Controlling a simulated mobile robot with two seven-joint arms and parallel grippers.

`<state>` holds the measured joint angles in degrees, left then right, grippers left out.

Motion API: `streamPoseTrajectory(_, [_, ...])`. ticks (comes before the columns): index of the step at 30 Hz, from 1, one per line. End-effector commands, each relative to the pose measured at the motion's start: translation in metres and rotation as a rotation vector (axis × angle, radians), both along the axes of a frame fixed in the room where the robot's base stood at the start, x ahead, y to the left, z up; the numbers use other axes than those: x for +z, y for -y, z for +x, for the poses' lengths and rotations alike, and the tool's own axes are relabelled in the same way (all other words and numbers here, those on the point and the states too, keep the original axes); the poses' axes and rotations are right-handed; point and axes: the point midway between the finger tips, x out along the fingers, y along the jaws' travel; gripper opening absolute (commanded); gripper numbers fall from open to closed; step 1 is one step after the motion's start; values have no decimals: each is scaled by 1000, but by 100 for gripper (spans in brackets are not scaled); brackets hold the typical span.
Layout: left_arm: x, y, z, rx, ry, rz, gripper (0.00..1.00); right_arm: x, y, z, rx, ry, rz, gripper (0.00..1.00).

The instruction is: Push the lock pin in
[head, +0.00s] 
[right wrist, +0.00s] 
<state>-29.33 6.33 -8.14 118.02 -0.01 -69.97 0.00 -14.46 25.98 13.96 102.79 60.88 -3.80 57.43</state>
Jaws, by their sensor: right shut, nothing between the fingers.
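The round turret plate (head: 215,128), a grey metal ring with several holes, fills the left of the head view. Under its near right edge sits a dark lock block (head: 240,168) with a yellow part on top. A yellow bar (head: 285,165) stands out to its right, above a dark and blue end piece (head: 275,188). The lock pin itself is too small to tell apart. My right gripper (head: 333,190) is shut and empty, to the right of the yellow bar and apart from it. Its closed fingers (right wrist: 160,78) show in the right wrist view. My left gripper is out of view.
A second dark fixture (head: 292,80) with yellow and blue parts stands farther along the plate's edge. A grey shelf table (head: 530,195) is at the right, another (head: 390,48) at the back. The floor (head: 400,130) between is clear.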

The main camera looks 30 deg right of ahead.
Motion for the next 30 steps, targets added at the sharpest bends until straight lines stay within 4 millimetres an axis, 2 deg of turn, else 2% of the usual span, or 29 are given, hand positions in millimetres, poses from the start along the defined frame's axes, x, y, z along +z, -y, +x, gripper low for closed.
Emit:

********

Do this: Every line above should be written out again exactly as it stands.

Completed exercise:
Controlling a simulated mobile robot with two seven-joint arms and parallel grippers.

`<state>` holds the measured joint angles in degrees, left then right, grippers left out.

Motion API: `streamPoseTrajectory(_, [_, ...])`. ticks (comes before the columns): index of the step at 30 Hz, from 1, one per line. End-effector commands, each relative to the pose measured at the motion's start: translation in metres and rotation as a rotation vector (axis × angle, radians), both along the axes of a frame fixed in the room where the robot's base stood at the start, x ahead, y to the left, z up; the numbers use other axes than those: x for +z, y for -y, z for +x, for the poses' lengths and rotations alike, and the tool's own axes are relabelled in the same way (all other words and numbers here, those on the point and the states too, keep the original axes); the poses' axes and rotations are right-handed; point and axes: the point midway between the finger tips, x out along the fingers, y along the jaws' travel; gripper opening absolute (commanded); gripper numbers fall from open to closed; step 1 is one step after the motion's start; values have no decimals: each is scaled by 1000, but by 100 for gripper (spans in brackets are not scaled); brackets hold the typical span.
Layout: left_arm: x, y, z, rx, ry, rz, gripper (0.00..1.00); right_arm: x, y, z, rx, ry, rz, gripper (0.00..1.00).

The instruction is: Push the lock pin in
[head, +0.00s] 
[right wrist, +0.00s] 
<state>-29.33 6.33 -8.14 118.02 -0.01 -69.97 0.00 -14.46 25.98 13.96 102.79 60.88 -3.80 57.43</state>
Jaws, by their sensor: right shut, nothing between the fingers.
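The round turret plate (head: 215,128), a grey metal ring with several holes, fills the left of the head view. Under its near right edge sits a dark lock block (head: 240,168) with a yellow part on top. A yellow bar (head: 285,165) stands out to its right, above a dark and blue end piece (head: 275,188). The lock pin itself is too small to tell apart. My right gripper (head: 333,190) is shut and empty, to the right of the yellow bar and apart from it. Its closed fingers (right wrist: 160,78) show in the right wrist view. My left gripper is out of view.
A second dark fixture (head: 292,80) with yellow and blue parts stands farther along the plate's edge. A grey shelf table (head: 530,195) is at the right, another (head: 390,48) at the back. The floor (head: 400,130) between is clear.

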The main camera looks 30 deg right of ahead.
Motion for the next 30 steps, targets added at the sharpest bends until straight lines stay within 4 millimetres an axis, 2 deg of turn, else 2% of the usual span, or 29 are given, hand positions in millimetres, poses from the start along the defined frame's axes, x, y, z along +z, -y, +x, gripper low for closed.
Emit:

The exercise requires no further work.